Correct, the reduction in performance is a side effect of the sparing decisions and algorithm selections used by SF which require more complex data movement and overhead. Most other designs don't have any significantly enhanced overhead with sequential transfers and through their sparing and algorithm choices don't suffer many of the issues that SF drives do.

Performance for SSDs along with endurance of SSDs is a fairly complex area and highly dependent on the incoming command and data streams. For example, all the drives on the market with display remarkably different random IO behavior based on the span upon which those IOs are connected. They'll also display remarkably different (order of mag) differences in endurance as well. ie, doing random writes to a 30GB portion of the drive will deliver significantly different results than doing random writes to the whole drive(160GB/240GB). A lot of this has to do with the addressing and indirection capabilities of the controller architecture along with the erase/write structure of the underlying flash memory.

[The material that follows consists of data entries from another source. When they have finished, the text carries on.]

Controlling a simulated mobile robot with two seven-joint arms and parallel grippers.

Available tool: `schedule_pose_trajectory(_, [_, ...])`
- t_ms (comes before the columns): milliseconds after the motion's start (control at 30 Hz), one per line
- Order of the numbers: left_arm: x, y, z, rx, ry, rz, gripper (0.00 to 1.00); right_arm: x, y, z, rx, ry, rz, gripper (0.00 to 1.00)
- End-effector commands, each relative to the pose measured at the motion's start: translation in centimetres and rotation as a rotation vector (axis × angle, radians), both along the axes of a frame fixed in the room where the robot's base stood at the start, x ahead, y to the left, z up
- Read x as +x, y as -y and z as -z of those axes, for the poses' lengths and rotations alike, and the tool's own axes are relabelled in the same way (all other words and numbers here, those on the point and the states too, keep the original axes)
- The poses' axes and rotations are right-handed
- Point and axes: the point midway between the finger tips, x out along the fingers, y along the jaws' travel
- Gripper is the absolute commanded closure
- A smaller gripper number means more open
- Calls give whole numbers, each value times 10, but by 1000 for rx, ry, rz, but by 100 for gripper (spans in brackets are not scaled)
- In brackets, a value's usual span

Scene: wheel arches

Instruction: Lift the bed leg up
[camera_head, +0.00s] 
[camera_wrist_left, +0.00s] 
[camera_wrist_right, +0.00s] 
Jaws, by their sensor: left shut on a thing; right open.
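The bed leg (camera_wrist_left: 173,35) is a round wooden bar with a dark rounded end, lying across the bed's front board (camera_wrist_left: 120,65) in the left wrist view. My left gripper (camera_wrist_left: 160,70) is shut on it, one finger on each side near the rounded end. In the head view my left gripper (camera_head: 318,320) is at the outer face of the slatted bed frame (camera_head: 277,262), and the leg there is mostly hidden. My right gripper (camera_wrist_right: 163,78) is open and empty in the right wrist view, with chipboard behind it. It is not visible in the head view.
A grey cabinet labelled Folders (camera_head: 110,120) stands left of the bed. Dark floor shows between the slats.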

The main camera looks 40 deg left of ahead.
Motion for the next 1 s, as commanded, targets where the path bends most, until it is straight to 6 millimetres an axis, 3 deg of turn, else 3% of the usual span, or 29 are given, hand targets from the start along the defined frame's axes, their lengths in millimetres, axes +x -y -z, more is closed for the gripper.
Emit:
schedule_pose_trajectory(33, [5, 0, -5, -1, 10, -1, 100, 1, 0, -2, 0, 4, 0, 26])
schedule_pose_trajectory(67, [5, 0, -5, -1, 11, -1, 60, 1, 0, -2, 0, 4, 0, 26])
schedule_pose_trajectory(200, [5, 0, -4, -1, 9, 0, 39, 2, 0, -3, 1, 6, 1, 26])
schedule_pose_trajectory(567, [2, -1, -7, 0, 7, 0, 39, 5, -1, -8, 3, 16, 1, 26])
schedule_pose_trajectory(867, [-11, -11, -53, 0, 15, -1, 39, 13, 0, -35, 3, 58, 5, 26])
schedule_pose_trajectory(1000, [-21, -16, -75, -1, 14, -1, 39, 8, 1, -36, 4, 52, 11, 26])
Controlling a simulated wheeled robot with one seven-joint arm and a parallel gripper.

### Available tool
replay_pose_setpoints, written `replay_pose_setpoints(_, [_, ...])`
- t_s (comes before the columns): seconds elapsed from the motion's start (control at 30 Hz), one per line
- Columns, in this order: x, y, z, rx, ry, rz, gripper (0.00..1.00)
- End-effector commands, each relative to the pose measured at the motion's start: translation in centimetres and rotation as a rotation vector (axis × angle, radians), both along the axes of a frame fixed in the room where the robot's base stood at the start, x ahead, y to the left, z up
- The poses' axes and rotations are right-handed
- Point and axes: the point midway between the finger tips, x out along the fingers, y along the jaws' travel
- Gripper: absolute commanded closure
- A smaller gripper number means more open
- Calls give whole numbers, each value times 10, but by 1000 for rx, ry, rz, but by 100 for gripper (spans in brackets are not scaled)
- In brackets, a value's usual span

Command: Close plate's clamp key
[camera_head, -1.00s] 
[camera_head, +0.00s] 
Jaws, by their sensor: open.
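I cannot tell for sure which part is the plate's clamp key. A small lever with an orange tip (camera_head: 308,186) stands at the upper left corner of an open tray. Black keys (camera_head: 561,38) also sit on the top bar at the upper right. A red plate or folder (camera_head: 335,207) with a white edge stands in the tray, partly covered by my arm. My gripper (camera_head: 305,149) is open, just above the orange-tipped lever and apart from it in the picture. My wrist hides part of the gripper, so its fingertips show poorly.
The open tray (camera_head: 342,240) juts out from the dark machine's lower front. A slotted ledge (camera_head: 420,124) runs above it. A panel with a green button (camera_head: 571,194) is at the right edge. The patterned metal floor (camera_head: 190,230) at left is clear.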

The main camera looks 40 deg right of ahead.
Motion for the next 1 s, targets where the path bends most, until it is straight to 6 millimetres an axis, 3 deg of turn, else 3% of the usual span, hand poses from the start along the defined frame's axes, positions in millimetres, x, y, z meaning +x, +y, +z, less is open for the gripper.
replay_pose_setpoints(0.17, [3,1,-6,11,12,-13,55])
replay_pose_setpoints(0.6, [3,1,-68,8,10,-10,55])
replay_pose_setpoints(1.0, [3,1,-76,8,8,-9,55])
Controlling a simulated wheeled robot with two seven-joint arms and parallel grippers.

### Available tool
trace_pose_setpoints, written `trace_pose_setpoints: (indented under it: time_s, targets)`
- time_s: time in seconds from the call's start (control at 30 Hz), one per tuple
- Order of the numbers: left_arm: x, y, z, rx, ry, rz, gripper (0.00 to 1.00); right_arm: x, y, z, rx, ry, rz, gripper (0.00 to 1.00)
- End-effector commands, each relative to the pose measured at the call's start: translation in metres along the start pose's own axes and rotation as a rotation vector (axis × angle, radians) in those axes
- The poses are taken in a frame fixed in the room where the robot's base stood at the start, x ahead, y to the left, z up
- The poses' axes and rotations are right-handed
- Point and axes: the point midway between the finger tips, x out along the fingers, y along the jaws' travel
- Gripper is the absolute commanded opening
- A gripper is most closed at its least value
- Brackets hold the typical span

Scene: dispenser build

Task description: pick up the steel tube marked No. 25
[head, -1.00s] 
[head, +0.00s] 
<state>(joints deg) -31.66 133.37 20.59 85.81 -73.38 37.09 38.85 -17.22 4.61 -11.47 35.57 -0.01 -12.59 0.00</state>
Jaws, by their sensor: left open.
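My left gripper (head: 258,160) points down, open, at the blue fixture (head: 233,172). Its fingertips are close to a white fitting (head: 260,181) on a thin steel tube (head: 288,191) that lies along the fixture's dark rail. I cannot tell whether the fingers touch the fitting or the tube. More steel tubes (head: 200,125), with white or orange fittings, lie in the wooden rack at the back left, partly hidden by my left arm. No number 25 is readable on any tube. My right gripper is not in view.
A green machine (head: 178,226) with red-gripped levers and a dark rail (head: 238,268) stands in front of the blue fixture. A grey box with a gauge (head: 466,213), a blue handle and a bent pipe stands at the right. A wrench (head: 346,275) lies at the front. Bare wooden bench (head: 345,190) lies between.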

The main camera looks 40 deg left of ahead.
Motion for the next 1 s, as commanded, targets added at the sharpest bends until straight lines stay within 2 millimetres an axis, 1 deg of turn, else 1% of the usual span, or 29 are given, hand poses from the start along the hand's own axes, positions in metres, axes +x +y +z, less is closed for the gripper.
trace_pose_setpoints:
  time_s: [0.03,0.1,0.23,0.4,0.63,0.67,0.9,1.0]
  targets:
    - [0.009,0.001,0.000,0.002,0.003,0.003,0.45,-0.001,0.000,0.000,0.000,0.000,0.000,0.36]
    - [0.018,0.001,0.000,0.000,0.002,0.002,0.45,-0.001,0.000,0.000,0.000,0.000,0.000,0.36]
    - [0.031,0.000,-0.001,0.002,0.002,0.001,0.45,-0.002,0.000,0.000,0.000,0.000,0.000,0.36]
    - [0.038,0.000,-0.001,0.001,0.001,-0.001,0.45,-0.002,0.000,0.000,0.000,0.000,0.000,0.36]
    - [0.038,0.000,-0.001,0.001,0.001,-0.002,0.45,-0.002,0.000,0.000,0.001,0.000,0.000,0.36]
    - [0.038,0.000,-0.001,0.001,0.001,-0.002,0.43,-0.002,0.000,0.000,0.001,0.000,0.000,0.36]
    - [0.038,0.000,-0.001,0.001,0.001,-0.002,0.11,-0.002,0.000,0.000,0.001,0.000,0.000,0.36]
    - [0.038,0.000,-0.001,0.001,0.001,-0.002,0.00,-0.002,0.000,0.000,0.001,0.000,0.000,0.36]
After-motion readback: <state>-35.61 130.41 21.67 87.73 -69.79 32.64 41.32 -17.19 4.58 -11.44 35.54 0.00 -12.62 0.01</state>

This all leads to weirdness like manufactures (at least the honest ones) sometimes quoting high random IO numbers for their consumer drives vs their enterprise drives. This is because the enterprise drives assume full span access pattern in the specifications while the consumer drives do not. Often the consumer drives assume spans in the range of 8GB.
 
You never lose capacity on SSD until you have massive sector/cell failures. It means it has 80% of it's lifetime left before it dies.

Remember, with hard drives there are two kinds. Those that have failed, and those that have not yet failed. All hard drives will fail. SSDs are no different.
 
I wonder why flash perform writes on a page level, but has to erase whole blocks of pages. This really complicates SSD design, why don't they fix this quirk in flash instead to make it possible to erase individual pages. I suppose they'd lose some density due to additional control logic or whatever on the ICs, but surely it would be worth the tradeoff for the increased lifespan of the resulting flash.

Current mlc flash has terrible write cycle endurance (low thousands of cycles), and it's only going to get far worse as dimensions continue to shrink. In another generation or two, flash will cease to be viable as a reliable storage medium altogether at this rate.
 
I transfer to mine all the time. I have steam installed on my SSD, but installing all the games would take up more space than the total size of the SSD. So I keep the downloads on my array and transfer over when I decide to play them.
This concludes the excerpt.